Monday, November 18, 2013

Sunny Sukhothai

As we ventured further south, the tiny hints of cooler weather we experienced in Chiang Mai were pretty non-existent. Though technically we are at the end of rainy season and beginning of "winter" here, this born and bred temperate west/northwest gal just can't get over the fact that she can still wear shorts and a t-shirt and still sweat in the middle of November. Regardless, hitting up Sukhothai Historical Park was well worth it before the long van ride to Bangkok. We started early in the morning with a visit with a Sukhothai expert, who showed us all the sites we would see on a model map.


As my Thai professor said, "He is an encyclopedia on Sukhothai, but unfortunately for you, this encyclopedia is written in Thai." Our professor graciously translated, though, and we had enough background to appreciate the ancient temples. First we wandered over to a modern temple to admire the murals, some of which featured the current king of Thailand and his family participating in Buddhist community activities.


The first old Sukhothai temple we visited was the famous "Big Buddha" temple, as the Buddha image is so large they suspected that it was built first and the temple constructed around it. It is considered good luck to make a wish and then touch the downward facing pinky finger of the Buddha's enormous hand. The long, curvy fingers are a trademark of Sukhothai style and a good insight into the perceptions of beauty at the time. 



The next stop was a temple featuring a walking Buddha image, and was known as the temple of the rock bridge as that was the path you had to use to get up to this forest temple. The workout was worth seeing the large Buddha image up close and for the view from the hilltop. 



Next we headed back to the main historical area, the heart of the old city, to see the many temples there. So many large Buddha images, both walking and sitting, and dozens of chedis, the pointed structures that house important Buddhist relics. The main chedi has a distinctive lotus flower spire.


The oldest temple thought to be at Sukhothai is actually the only one that faces south instead of east and is built in the Khmer styles of Cambodia and Angkor Wat. This is indicative of the Khmer influence on the region and how the ancient kingdoms were not so isolated but interconnected. 


Our final stop was a temple that overlooked a body of water with Thai longboats on it. It was very beautiful and peaceful in this area of Sukhothai, and I thought it was a little sad that we didn't have more time to explore, but we had a tight schedule in Bangkok and so needed to get on our way!
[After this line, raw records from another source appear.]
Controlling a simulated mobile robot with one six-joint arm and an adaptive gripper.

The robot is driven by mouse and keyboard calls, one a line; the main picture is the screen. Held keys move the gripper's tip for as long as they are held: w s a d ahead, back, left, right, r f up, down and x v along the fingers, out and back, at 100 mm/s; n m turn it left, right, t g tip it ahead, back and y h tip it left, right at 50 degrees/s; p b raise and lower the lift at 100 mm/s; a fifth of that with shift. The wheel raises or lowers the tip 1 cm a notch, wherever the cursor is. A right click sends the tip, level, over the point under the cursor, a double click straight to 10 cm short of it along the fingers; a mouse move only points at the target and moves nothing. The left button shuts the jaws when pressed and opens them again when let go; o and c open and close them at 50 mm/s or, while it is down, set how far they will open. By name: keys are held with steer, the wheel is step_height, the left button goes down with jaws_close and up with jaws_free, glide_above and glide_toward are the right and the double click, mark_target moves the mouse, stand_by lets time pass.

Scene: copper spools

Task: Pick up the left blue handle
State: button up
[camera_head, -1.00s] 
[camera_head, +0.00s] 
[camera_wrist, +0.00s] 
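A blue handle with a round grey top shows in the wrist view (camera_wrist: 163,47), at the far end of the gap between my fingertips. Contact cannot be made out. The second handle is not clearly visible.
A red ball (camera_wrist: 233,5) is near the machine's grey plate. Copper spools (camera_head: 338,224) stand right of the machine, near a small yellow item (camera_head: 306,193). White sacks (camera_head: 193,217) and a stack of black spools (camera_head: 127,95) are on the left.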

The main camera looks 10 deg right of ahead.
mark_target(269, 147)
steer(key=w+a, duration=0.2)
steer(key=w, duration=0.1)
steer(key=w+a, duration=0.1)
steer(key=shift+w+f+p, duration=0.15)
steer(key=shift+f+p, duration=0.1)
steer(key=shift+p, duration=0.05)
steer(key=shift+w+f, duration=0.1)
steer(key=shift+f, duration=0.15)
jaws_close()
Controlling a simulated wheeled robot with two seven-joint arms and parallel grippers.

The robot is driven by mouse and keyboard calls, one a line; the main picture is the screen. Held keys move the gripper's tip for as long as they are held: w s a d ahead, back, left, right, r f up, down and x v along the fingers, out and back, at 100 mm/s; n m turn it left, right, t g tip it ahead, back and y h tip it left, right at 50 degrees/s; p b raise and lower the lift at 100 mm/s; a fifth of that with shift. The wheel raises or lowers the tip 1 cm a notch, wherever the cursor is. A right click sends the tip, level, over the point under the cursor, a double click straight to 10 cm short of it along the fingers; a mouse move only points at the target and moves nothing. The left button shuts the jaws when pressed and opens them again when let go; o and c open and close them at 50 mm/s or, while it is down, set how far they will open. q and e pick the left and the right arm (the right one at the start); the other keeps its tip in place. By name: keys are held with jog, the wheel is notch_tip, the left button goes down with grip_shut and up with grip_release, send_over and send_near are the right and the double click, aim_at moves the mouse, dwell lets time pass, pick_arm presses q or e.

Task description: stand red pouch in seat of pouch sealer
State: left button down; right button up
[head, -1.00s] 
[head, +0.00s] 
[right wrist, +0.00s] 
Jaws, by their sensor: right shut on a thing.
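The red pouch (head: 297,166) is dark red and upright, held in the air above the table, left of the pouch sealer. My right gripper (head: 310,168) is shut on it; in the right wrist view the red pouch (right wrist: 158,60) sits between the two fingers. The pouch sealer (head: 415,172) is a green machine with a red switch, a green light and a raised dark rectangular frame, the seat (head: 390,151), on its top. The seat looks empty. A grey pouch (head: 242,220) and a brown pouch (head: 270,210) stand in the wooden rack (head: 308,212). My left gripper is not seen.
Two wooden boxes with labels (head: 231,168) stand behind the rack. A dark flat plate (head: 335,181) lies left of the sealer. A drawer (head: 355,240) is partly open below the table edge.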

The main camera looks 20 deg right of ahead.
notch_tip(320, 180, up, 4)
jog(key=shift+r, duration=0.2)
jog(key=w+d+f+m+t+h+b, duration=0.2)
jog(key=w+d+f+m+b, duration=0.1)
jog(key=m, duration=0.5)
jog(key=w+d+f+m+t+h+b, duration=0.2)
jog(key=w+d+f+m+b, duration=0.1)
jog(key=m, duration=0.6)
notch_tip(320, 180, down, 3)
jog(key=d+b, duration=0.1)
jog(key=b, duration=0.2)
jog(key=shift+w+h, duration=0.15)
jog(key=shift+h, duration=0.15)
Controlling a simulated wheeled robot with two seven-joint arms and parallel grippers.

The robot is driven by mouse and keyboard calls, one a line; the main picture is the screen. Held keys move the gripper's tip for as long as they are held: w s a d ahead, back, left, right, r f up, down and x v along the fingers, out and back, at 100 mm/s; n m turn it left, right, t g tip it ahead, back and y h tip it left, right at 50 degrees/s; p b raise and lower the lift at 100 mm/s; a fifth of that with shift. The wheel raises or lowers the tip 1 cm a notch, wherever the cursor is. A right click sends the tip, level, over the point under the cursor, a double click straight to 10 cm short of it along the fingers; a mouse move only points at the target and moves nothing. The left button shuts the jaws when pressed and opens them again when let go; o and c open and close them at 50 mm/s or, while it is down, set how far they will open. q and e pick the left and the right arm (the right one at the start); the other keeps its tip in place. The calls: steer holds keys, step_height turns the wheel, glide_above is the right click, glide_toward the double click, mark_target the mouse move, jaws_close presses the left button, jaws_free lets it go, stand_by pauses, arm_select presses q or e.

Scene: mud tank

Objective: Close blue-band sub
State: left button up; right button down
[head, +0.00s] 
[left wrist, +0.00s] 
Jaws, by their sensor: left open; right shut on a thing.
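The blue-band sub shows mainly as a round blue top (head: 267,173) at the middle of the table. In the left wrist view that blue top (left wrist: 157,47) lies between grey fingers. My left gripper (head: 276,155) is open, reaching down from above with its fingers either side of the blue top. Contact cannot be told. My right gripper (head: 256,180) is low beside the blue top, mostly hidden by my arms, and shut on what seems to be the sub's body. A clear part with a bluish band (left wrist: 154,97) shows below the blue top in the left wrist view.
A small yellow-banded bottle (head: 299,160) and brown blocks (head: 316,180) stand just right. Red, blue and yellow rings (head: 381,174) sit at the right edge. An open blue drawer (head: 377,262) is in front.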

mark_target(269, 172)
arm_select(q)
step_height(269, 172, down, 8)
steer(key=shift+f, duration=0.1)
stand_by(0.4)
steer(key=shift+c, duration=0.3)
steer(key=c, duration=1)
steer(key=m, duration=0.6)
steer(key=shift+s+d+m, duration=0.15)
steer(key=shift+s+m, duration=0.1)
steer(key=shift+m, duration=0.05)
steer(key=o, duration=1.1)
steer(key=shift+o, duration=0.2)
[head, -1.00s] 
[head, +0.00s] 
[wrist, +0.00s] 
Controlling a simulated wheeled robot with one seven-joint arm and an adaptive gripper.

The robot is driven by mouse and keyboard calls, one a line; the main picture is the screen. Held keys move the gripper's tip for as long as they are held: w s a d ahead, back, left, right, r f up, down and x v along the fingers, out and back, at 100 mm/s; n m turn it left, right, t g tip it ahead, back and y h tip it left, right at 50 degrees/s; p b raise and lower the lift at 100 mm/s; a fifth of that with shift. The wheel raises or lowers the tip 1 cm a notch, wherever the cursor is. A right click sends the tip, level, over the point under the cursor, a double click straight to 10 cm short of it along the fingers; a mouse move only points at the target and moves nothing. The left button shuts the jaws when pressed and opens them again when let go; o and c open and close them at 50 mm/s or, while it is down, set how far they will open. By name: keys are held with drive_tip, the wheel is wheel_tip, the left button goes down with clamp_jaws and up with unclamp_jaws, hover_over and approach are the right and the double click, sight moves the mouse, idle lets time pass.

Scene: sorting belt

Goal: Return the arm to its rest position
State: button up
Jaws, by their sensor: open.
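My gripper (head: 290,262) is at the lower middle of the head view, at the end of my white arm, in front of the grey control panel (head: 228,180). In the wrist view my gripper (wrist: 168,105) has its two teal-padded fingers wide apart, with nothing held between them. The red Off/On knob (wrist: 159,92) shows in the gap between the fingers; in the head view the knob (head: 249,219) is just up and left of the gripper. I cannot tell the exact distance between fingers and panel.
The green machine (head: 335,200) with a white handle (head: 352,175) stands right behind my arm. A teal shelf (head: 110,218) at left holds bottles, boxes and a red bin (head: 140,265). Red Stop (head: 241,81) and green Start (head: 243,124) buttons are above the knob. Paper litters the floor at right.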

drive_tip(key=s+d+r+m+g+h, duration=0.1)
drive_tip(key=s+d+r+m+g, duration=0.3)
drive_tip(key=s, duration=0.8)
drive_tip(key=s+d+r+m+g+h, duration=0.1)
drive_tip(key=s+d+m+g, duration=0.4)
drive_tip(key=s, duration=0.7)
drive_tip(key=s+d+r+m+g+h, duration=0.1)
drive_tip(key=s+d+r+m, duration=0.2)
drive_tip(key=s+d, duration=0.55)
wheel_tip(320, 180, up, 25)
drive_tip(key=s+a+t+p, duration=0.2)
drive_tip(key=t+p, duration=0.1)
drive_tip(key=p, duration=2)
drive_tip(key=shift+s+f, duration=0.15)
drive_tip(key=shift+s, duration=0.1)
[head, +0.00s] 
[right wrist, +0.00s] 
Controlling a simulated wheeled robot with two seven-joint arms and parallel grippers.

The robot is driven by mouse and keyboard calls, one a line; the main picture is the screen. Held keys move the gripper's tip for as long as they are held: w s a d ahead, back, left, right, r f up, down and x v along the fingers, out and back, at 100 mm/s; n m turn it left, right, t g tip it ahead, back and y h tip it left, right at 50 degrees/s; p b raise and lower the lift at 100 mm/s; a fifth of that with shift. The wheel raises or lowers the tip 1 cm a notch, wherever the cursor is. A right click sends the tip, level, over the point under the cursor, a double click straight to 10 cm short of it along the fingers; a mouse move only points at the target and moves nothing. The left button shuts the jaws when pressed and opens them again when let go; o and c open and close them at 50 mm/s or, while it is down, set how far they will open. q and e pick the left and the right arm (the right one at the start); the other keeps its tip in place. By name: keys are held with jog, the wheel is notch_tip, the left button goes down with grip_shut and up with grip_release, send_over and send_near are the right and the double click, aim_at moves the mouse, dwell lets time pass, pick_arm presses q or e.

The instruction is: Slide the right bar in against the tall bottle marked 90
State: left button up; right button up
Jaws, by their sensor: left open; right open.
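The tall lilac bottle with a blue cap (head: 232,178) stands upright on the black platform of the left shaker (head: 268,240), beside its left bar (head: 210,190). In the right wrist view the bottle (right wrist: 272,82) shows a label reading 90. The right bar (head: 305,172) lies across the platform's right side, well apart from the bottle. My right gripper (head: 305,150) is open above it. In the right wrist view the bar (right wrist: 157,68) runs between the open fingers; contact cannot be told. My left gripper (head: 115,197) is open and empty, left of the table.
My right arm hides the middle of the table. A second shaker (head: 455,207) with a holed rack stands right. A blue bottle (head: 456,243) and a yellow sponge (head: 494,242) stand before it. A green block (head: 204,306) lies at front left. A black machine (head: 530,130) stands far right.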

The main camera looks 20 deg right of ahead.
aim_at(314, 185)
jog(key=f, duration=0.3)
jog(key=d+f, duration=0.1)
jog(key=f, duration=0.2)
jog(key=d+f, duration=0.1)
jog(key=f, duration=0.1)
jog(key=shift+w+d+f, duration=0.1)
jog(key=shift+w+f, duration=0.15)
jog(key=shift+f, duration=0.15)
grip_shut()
We did not get into Bangkok until late, so we went to bed as soon as we could to be ready for a full day! If any of you keep up with international news, you may have heard that there is political unrest in Bangkok right now and our visit happened to fall in the middle of it - protests and demonstrations and the like. I can assure you that I never felt unsafe and as a school tourist group no one bothered us. I will give you more details on that in a later post, so good night for now!